Parties
Unifor, section locale 1209 (FTQ-CTC) et Delastek inc. (grief syndical)
Juridiction
Tribunal d'arbitrage (T.A.)
Type d'action
Grief contestant la surveillance effectuée par l'employeur. Accueilli.
Décision de
Me Francine Lamy, arbitre
Date
16 août 2021
Le syndicat soutient que l'installation de 10 caméras vidéo dans l'usine contrevient au droit à des conditions de travail justes et raisonnables garanti par l'article 46 de la Charte des droits et libertés de la personne. L'employeur aurait, selon lui, procédé à l'installation de caméras de manière concomitante de la négociation du protocole de retour au travail des salariés au terme d'un long conflit de travail. Celles-ci sont réparties dans l'usine, aux endroits où les employés syndiqués travaillent et circulent, dont la cafétéria où ils prennent leurs pauses. L'employeur tente de justifier l'installation des caméras en invoquant des raisons de sécurité et le fait que la surveillance n'est pas dirigée envers les travailleurs et qu'elle est encadrée par une politique qui restreint l'accès aux enregistrements et aux visionnements. Il conteste également la compétence de l'arbitre pour ordonner le retrait des caméras en question.
Décision
S'écartant à cet égard de Aliments Multibar inc. et Unifor, section locale 698 (grief syndical), (T.A., 2015-12-21), 2015 QCTA 1019, SOQUIJ AZ-51243200, 2016EXP-1270, 2016EXPT-750, D.T.E. 2016T-292, le Tribunal estime que les caméras permettent une surveillance en continu puisque l'enregistrement est déclenché dès qu'un mouvement a lieu dans l'aire de captation. En outre, il ne faut pas aborder individuellement chacune des caméras et chacune des salles filmées, mais plutôt envisager leur ensemble et leur effet combiné sur les personnes visées par la surveillance.
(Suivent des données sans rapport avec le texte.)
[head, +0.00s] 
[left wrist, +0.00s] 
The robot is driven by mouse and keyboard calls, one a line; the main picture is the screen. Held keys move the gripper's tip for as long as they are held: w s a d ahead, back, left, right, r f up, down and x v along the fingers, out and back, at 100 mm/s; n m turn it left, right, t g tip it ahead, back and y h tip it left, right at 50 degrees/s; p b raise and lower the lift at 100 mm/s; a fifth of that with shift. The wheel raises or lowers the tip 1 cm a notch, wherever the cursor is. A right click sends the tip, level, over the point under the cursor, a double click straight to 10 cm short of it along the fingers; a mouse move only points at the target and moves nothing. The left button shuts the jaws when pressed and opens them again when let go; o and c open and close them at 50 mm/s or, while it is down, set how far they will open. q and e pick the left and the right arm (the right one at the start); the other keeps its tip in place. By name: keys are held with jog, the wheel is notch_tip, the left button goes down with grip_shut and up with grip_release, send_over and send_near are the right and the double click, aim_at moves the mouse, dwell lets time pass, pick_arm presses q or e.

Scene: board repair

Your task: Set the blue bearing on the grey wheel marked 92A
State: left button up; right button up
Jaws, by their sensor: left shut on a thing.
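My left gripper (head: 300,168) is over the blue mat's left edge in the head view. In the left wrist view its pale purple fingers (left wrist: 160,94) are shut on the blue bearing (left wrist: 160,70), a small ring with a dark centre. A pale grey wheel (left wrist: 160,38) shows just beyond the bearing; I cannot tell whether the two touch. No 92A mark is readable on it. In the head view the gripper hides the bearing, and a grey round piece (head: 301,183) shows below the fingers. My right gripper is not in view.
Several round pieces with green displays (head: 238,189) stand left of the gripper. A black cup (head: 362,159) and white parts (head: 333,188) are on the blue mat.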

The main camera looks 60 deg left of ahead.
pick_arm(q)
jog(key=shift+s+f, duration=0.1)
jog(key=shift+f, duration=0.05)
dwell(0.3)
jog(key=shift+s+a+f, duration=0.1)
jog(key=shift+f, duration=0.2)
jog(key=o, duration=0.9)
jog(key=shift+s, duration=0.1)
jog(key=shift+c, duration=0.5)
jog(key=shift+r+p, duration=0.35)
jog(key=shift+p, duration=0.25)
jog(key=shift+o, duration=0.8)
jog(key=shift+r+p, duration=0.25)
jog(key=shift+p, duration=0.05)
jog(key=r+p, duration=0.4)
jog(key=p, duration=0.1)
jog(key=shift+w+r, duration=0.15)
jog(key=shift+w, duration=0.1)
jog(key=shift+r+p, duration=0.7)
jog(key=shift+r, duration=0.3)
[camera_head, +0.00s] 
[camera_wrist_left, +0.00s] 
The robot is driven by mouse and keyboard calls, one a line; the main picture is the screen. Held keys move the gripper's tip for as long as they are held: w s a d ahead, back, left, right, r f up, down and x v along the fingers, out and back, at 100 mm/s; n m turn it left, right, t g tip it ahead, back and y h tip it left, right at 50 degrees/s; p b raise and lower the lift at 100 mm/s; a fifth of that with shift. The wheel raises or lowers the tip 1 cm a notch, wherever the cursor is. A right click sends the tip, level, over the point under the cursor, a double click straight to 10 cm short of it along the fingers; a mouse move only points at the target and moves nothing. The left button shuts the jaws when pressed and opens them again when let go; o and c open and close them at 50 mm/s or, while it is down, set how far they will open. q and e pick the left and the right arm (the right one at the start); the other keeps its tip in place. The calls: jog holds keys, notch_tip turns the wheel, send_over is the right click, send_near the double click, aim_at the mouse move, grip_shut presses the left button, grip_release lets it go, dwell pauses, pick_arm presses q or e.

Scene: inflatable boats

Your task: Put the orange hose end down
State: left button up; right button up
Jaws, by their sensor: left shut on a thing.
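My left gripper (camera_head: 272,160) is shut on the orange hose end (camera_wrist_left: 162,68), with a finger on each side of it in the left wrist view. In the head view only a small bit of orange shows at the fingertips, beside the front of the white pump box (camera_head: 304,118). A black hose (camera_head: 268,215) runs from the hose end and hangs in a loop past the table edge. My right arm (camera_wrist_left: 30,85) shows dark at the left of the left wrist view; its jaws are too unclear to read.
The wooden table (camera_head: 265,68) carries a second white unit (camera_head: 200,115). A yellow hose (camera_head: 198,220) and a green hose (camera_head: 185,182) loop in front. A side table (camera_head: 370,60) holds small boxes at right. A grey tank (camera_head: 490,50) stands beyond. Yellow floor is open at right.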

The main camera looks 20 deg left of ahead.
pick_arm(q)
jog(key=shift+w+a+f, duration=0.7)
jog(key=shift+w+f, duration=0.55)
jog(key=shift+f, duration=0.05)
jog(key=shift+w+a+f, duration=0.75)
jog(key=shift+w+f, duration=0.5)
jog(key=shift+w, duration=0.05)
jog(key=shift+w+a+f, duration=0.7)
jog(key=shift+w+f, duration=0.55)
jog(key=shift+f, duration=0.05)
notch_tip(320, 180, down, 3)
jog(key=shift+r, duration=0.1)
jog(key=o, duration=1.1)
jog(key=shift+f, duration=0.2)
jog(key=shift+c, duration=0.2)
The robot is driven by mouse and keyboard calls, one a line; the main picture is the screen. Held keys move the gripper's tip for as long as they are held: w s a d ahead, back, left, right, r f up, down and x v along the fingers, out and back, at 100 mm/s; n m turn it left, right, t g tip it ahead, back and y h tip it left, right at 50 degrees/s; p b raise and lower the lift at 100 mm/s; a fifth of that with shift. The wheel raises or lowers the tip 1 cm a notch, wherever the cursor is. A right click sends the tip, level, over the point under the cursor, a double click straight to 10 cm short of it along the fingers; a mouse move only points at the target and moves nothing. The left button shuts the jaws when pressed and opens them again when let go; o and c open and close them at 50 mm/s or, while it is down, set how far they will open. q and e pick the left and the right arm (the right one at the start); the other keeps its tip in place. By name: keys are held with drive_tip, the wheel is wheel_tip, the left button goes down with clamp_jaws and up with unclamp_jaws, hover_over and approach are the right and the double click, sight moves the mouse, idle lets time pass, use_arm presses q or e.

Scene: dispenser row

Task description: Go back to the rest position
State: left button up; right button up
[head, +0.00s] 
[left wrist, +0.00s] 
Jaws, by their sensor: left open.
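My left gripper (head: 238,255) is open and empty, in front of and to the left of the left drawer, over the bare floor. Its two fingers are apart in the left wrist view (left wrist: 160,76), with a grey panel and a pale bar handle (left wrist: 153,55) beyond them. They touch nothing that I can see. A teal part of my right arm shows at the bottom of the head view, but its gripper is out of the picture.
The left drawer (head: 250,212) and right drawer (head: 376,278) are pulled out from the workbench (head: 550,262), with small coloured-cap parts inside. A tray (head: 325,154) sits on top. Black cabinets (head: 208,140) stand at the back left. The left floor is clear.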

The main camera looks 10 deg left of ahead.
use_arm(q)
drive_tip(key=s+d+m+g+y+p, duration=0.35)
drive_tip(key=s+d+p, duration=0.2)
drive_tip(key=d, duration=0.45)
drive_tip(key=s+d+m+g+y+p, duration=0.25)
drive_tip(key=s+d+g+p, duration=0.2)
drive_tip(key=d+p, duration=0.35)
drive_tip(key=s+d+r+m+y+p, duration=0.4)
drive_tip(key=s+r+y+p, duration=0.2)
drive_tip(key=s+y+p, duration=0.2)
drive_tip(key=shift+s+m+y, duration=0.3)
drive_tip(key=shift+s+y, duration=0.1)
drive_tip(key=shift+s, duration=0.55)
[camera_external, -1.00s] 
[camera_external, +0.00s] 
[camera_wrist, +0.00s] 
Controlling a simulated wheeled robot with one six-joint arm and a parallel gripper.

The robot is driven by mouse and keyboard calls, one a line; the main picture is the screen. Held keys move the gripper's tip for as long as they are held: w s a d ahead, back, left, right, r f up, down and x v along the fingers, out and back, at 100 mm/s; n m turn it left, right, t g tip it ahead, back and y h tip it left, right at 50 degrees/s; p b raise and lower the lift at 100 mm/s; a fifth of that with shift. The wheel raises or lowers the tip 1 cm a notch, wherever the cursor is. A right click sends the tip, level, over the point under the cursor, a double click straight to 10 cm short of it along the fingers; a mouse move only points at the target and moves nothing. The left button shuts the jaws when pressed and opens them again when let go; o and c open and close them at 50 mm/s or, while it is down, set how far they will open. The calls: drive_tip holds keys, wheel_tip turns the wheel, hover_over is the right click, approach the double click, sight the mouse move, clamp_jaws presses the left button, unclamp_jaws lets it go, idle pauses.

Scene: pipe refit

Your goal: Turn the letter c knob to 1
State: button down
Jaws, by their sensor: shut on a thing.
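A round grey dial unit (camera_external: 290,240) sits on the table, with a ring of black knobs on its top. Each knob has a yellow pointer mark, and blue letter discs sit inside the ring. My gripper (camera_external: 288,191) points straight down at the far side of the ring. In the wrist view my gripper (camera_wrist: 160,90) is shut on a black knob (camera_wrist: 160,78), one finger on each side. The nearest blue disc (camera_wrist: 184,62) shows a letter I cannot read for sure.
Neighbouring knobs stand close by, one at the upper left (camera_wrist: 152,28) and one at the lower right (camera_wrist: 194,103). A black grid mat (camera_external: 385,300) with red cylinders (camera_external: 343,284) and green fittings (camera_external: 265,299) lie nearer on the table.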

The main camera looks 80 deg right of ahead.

La perception raisonnable découlant de ce qui précède et de la conduite de l'employeur lors du retour au travail est que ce dernier surveille les actions, les interactions et les déplacements des salariés syndiqués durant l'essentiel du temps qu'ils passent au travail. Ainsi, le syndicat s'est déchargé de son fardeau de démontrer que la vidéosurveillance des salariés n'est pas a priori une condition juste et raisonnable de travail. Par ailleurs, la nécessité de la vidéosurveillance des postes de travail des salariés le jour, de la cafétéria et des accès aux salles de toilettes n'a pas été démontrée. Les motifs invoqués ne sont ni réels ni sérieux. La preuve ne permet pas non plus de constater un lien rationnel entre la surveillance des salariés le jour et les objectifs poursuivis. L'atteinte aux droits des salariés n'est pas minimale non plus, notamment parce que d'autres moyens sont à la disposition de l'employeur pour assurer la sécurité de ses biens. En conséquence, la mesure de redressement appropriée en fonction des circonstances est d'ordonner à l'employeur de cesser la vidéosurveillance des salariés et, à cette fin, de retirer les caméras se trouvant dans l'usine. Puisque la surveillance a été menée illégalement, il convient aussi d'ordonner la destruction des enregistrements encore disponibles ou conservés. Cette ordonnance n'empêche pas l'employeur d'installer des caméras au sous-sol et à l'extérieur de l'installation afin d'assurer la sécurité de ses biens et de sa propriété intellectuelle.